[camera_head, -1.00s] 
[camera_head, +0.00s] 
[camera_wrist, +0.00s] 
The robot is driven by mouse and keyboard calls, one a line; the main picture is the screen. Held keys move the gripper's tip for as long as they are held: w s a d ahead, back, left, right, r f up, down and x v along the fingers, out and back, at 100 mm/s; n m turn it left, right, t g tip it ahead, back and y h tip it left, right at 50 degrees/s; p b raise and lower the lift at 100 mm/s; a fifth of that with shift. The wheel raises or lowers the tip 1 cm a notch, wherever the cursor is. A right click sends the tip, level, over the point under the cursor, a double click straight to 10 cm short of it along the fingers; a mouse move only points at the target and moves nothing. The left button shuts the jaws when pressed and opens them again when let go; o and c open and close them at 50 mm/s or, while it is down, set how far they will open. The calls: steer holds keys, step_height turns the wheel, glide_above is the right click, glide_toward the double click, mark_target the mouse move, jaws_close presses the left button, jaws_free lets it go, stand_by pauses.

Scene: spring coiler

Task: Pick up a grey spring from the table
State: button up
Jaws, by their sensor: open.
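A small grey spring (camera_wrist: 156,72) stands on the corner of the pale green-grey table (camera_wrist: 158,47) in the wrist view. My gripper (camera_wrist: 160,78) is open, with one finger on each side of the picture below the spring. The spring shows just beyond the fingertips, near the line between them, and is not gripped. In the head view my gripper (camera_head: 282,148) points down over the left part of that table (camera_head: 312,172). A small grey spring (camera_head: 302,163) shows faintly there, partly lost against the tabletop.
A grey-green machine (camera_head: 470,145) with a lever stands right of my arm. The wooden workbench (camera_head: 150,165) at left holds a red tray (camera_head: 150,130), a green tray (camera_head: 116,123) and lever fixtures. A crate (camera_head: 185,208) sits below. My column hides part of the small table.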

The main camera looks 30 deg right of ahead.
________________________________________
▶ _Short problem_: Of all the lines in the listing above, how many include "ahead"? Write only the number.

▶ _Exercise response_: 2